Aspectos respecto de los que, si hemos de creer las sucintas, casi asépticas, palabras del autor del artículo que da pie a estos, el pronunciamiento constitucional apenas habría rozado [“[...] sólo resultan afectados dos incisos [...]”, se dice en relación con el primero], tangencialmente casi, su compatibilidad con la Constitución. Apreciación que las que siguen pretender romper su realidad, mostrando, antes bien, su mera apariencia.

 37. El primero de los consignados se refiere, pues, a las “instituciones de autogobierno”, en concreto, dos, el Consejo de Garantías previsto en el Estatut y la delimitación de las funciones o atribuciones del Síndic de Greuges, el síndico de agravios o defensor del pueblo autonómico. Demos la palabra a Viver para situar la afección que del diseño estatutario del Consejo de Garantías resulta de la sentencia constitucional: “[...] el carácter vinculante para el Parlament de los dictámenes del Consejo de Garantías relacionados con los derechos estatutarios [...]”.

 38. El lector del artículo de Viver no puede, naturalmente, hacerse una cabal idea del sentido de la sentencia constitucional con tan escueta referencia al contenido de su fallo. Pongamos, por tanto, sobre aviso a aquél, al lector, antes de entrar en la valoración del juicio que a Viver merece la decisión constitucional.

 A este propósito, el Estatut preveía, defiriendo al desarrollo legislativo la determinación de los sujetos legitimados y el procedimiento oportuno, que el Consejo de Garantías podría ser requerido a fin de dictaminar cerca de la eventual vulneración por la normativa elaborada en su desarrollo de los “derechos estatutarios” consagrados en el texto estatutario. La peculiaridad de este requerimiento estribaba en el objeto normativo frente al que podía suscitarse la duda de compatibilidad con el Estatut. Un objeto, y aquí radicaba la peculiaridad de este instrumento de garantía de la supremacía de la norma estatutaria, que no venía dado por las leyes aprobadas por el Parlament sino por los proyectos o proposiciones de ley mediante los que se ejercitaba la oportuna iniciativa legislativa.

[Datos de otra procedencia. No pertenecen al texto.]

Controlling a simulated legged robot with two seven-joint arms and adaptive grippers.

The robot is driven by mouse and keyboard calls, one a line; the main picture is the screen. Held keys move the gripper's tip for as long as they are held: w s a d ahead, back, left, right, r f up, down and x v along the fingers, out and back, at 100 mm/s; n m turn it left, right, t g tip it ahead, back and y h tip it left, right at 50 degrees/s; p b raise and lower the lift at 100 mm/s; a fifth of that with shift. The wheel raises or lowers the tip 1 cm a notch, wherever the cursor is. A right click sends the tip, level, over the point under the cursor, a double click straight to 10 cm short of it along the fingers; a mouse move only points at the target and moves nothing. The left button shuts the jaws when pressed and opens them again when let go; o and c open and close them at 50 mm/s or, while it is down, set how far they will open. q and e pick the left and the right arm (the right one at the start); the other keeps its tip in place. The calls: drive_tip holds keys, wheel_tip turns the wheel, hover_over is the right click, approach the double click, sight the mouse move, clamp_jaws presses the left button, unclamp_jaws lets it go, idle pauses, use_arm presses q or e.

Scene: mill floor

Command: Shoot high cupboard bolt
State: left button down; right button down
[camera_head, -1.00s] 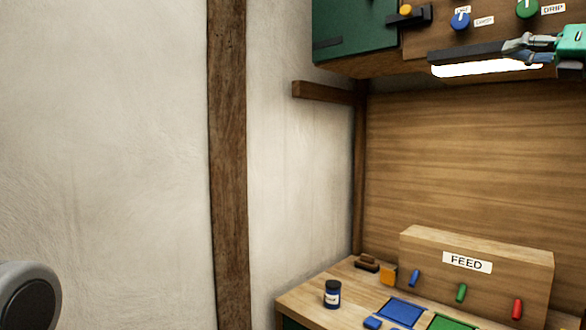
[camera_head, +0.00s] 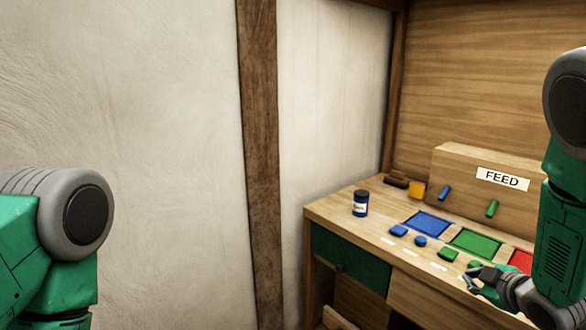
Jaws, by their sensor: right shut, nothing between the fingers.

 Pues bien, interesa dar cuenta de las razones aducidas por el Tribunal Constitucional para fundar la improcedencia del “carácter vinculante para el Parlament de los dictámenes del Consejo de Garantías”. Improcedencia que se desenvuelve en dos planos, sucesivos y, aun, superpuestos. Uno, el “carácter vinculante” postulado por el Estatut contradice la esencia de la función legislativa y, por ende, la posición institucional de los parlamentarios, vale decir el derecho fundamental de participar en los asuntos públicos ex artículo 23.1 de la Constitución. Un derecho al que es inherente la participación en el procedimiento de elaboración de las leyes mediante la presentación de las oportunas enmiendas al texto de los proyectos y proposiciones de ley, de suerte que al quedar fijado, definitivamente fijado, el texto del proyecto o proposición de ley (antes, no se olvide, y este es el meollo de la cuestión) en el preciso momento (cuya determinación se entregaba, en todo caso, a lo que dispusiera la norma de desarrollo de la previsión estatutaria) en el que el sujeto legitimado instara del Consejo de Garantías su dictamen, en esta tesitura, se insiste, quedaba radicalmente yugulada la normal tramitación del procedimiento legislativo y, en consecuencia, afectado de manera inconstitucional el ejercicio del derecho fundamental inherente al desarrollo de la función parlamentaria.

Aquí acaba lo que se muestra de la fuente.